You don’t expect water to suddenly go streaming up to the ceiling, a perfect rope of it. You don’t expect to see that two seats ahead of you on a plane. But it happens: the water jets up, blurps back down, the woman can’t believe what’s happened, the ceiling drips. The flight attendant catches it out the corner of his eye. His eye says hmm. My mind say uh huh, that’s not right. But it’s wiped and we fly on. Shouldn’t we be higher? What’s going on? No one notices. This isn’t 25,000 feet. This is 5,000, maybe 7,000. And then we fall, dive down and the plane banks sharply to the right, turns, turns, turns into the sun we were leaving. A few passengers furrow their brows but most keep on chatting, reading, sleeping. I’d say something to the guy sitting next to me but he’s a ghost. I take my headphones off seconds before the announcement comes that unfortunately we are returning to Montreal due an issue with the aircraft’s ventilation system, i.e. cabin pressure. But we don’t drop from the sky, at least not in an unplanned (planed?) weigh. We land. We board another. We get free drinks all the way home.
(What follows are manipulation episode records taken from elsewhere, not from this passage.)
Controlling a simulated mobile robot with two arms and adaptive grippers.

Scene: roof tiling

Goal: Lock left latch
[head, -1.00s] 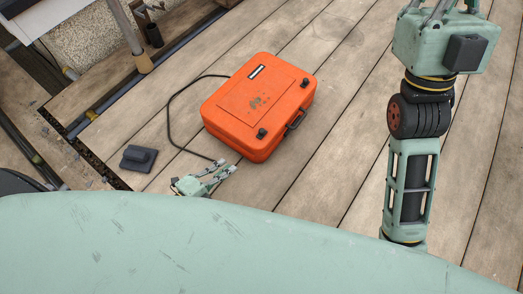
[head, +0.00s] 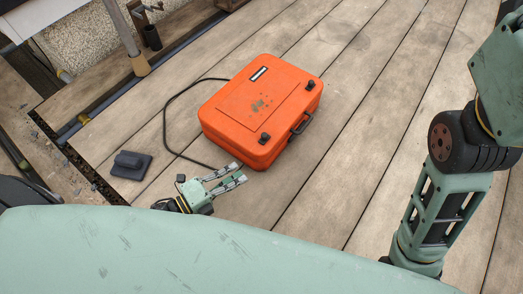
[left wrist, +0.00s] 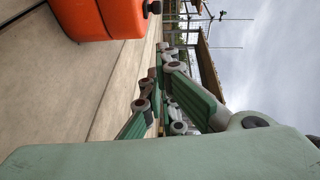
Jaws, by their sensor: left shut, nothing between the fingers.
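The orange case (head: 240,112) lies closed on the planks, with a dark handle (head: 301,124) on its lower right side. One dark latch (head: 265,139) is at its near corner and another (head: 309,84) is farther up the same side. I cannot tell whether either is locked. My left gripper (head: 241,173) is shut and empty, just below the near corner and the near latch, apparently apart from the case. In the left wrist view, the fingers (left wrist: 170,85) point up past the case (left wrist: 105,18), whose dark fitting (left wrist: 152,7) shows at the top edge. My right gripper is out of view.
A black cable (head: 168,112) curves along the case's left side. A small dark block (head: 130,164) lies on the planks to the left. A post with a wooden foot (head: 136,65) stands at the upper left. The planks right of the case are clear.

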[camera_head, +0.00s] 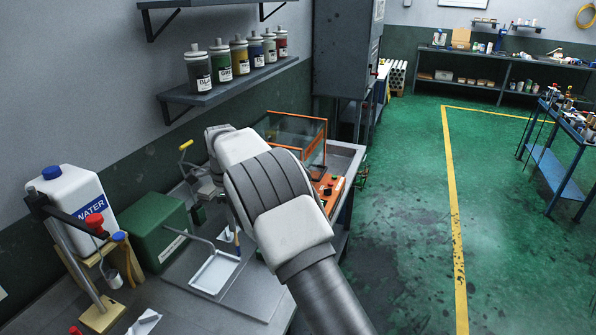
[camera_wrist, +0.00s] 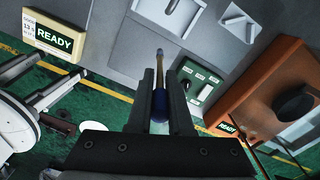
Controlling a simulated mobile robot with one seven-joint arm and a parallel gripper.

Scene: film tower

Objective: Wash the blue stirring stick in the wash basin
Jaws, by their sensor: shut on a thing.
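My gripper (camera_wrist: 160,95) is shut on the blue stirring stick (camera_wrist: 160,104). The stick's blue part is between the fingers, and its brownish shaft and grey tip extend past them. In the head view my arm hides most of the gripper; part of the stick (camera_head: 237,240) shows below it, hanging over the bench. A pale recess at the top of the wrist view (camera_wrist: 168,13), apparently the basin, lies beyond the stick's tip.
A green box (camera_head: 160,232), a white water jug (camera_head: 80,200) and a stand with a red-knobbed lever are at left. An orange-framed clear box (camera_head: 297,132) stands behind my arm. Several paint bottles line the wall shelf (camera_head: 230,85).

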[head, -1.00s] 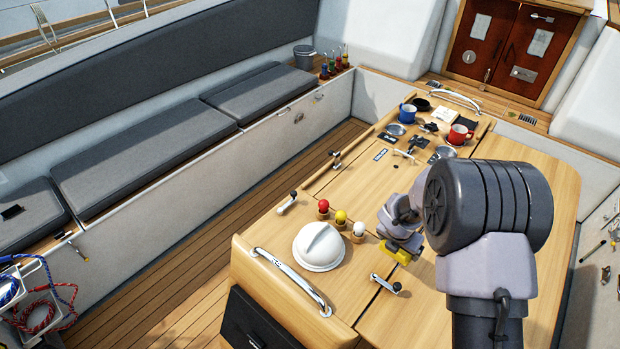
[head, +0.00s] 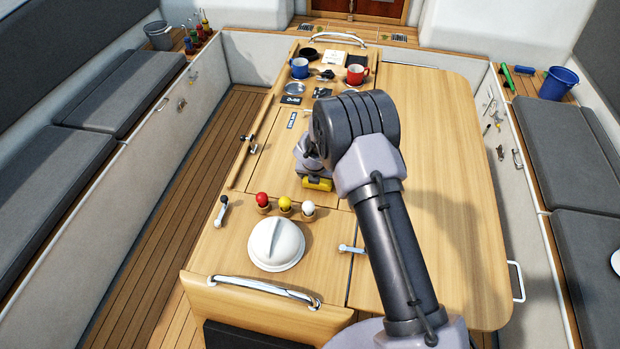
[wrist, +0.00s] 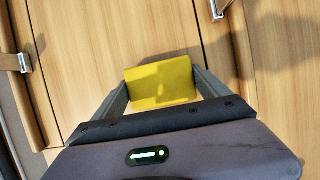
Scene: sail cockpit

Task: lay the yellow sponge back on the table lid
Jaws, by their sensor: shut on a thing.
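The yellow sponge (wrist: 160,84) is between the two fingers of my gripper (wrist: 161,92) in the wrist view, with a finger against each side. My gripper is shut on it. In the head view the sponge (head: 317,184) shows below my gripper (head: 315,178), over the wooden table lid (head: 265,230), behind the egg-shaped pieces. Whether the sponge touches the wood or hangs just above it I cannot tell. My arm hides part of the lid to the right of the sponge.
A white dome (head: 276,243) and red, yellow and white knobs (head: 285,206) stand in front of the sponge. A blue mug (head: 299,68), a red mug (head: 357,74) and small dishes stand at the far end. The right table leaf (head: 450,150) is bare.

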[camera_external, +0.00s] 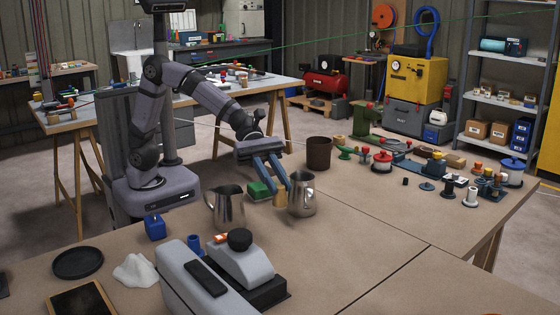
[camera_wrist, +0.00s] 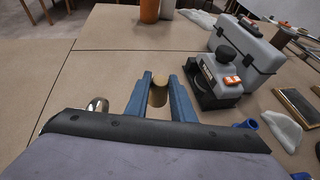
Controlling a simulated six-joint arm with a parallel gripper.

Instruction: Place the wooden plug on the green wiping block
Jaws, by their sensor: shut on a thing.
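My gripper (camera_external: 280,190) has its blue fingers shut on the wooden plug (camera_external: 280,200), which hangs upright between the fingertips. In the wrist view the plug (camera_wrist: 158,96) shows its round tan top between the fingers (camera_wrist: 160,78). I cannot tell the plug's exact height above the table. The block is not visible in the wrist view.
Metal pitchers stand close on either side, one at left (camera_external: 228,210) and one at right (camera_external: 303,195). A brown cup (camera_external: 319,153) stands behind. A grey machine (camera_external: 225,275) and a blue block (camera_external: 155,227) are nearer the camera. The table's right front is clear.

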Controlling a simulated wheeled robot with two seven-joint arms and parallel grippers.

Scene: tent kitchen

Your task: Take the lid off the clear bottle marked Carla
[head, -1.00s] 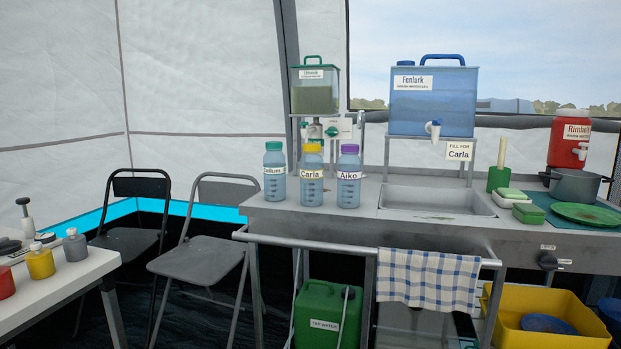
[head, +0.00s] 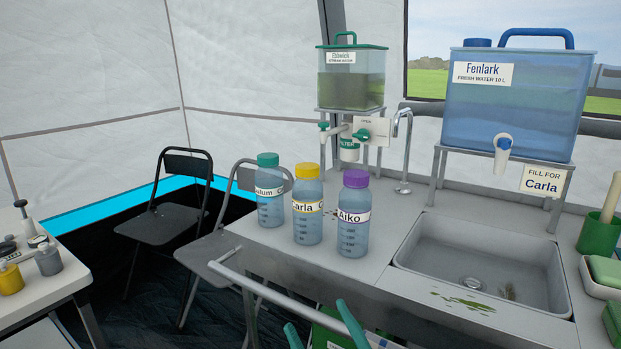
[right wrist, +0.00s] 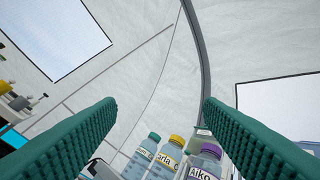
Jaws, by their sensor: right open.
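The clear bottle marked Carla (head: 307,212) stands upright on the counter, its yellow lid (head: 306,171) on. A bottle with a teal lid (head: 269,198) stands to its left, and the Aiko bottle (head: 354,220) with a purple lid to its right. My right gripper (head: 320,325) shows at the bottom edge of the head view, in front of and below the bottles, open and empty. In the right wrist view its green fingers (right wrist: 155,140) are wide apart, with the Carla bottle (right wrist: 166,158) beyond them, not touched. My left gripper is not in view.
A metal rail (head: 275,292) runs along the counter's front. The sink (head: 490,255) lies right of the bottles. The blue Fenlark tank (head: 515,105) and the green-topped tank (head: 350,90) stand behind on racks. A chair (head: 225,240) is left of the counter.

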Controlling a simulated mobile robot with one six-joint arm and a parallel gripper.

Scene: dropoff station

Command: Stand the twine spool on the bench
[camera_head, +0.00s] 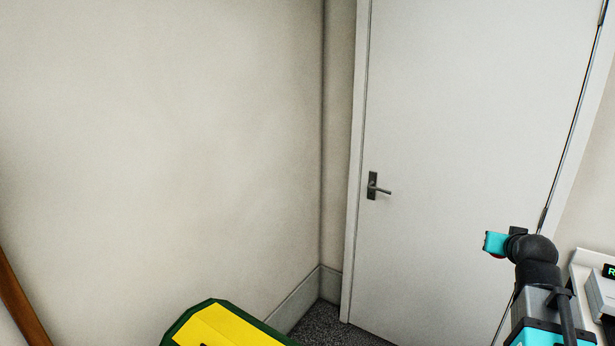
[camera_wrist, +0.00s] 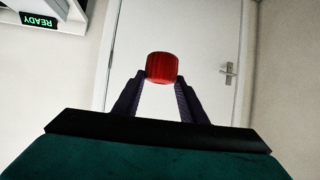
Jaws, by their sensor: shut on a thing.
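My gripper (camera_wrist: 160,82) is shut on a red, rounded spool (camera_wrist: 162,67) in the wrist view. The spool sits between the two dark fingertips, with its upper part standing out past them. In the head view my gripper (camera_head: 497,243) is at the right, in front of the door, and only a sliver of red shows under its teal part. The spool is held in the air, with no surface touching it in view. I cannot make out the bench for certain in either view.
A white closed door (camera_head: 450,150) with a dark lever handle (camera_head: 373,186) stands ahead. At the right edge a pale unit (camera_head: 582,268) carries a lit display (camera_head: 610,271); the wrist view shows its sign (camera_wrist: 39,20) reading READY, upside down. A brown post (camera_head: 18,300) stands at far left.

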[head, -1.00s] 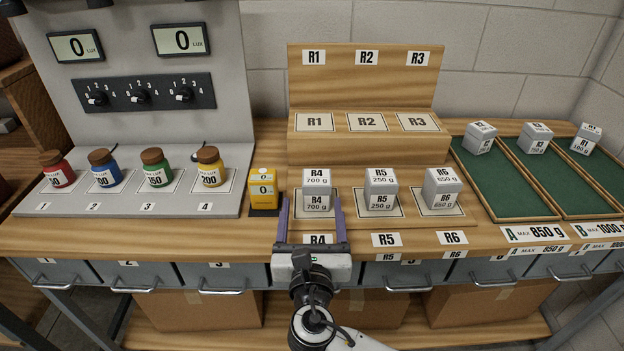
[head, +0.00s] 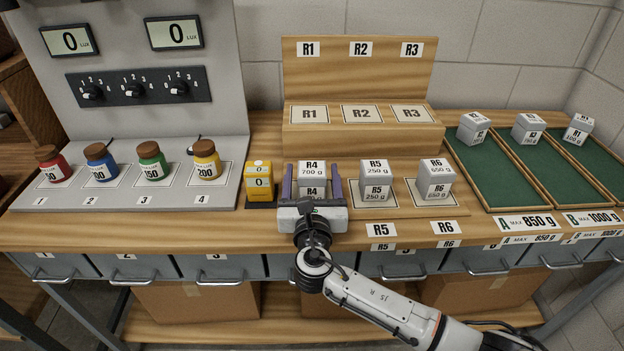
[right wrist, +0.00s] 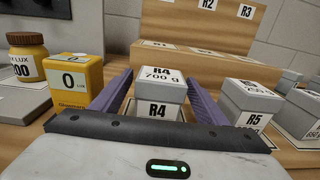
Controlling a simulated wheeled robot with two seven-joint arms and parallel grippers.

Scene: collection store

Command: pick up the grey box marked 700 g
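The grey box marked R4 700 g (head: 312,173) stands upright on its pad on the wooden bench, left of the R5 box. It also shows in the right wrist view (right wrist: 158,88). My right gripper (head: 313,180) is open, with its two purple fingers on either side of the R4 box. In the right wrist view the fingers (right wrist: 160,98) flank the box with a visible gap on each side. The gripper's palm hides the front of the box's pad. My left gripper is not in view.
The yellow block reading 0 (head: 259,182) stands close left of my right gripper. The R5 box (head: 376,180) stands close right, with the R6 box (head: 435,178) beyond. The stepped wooden rack (head: 360,140) rises behind. Green trays (head: 490,172) with boxes lie at right.
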This was post-Forum. Post Montreal, McGill. The Canada Council had herded us, corralled us, milked us of ideas (no coming through slaughter) for two days. We obliged because free plane/food/hotel and we only feel whole around others like us unless they’re overly successful. But that rarely applies. They kept us together in tables and mine was Quill and Quire, Ricepaper, Canada Council, Cherie, LPG, Fetherling, ECW, Bernice, Theytus. The pixelated head of Richard Nash bobbed and weaved from a departure lounge in NYC. Outside the Forum was kindly Miss W., bringer of poetry and sustenance (and cute in a beret), and rude Asha on Valentine’s where a heart fell from the wall just missing the pakoras.
And it was cold. And I ate no bagels.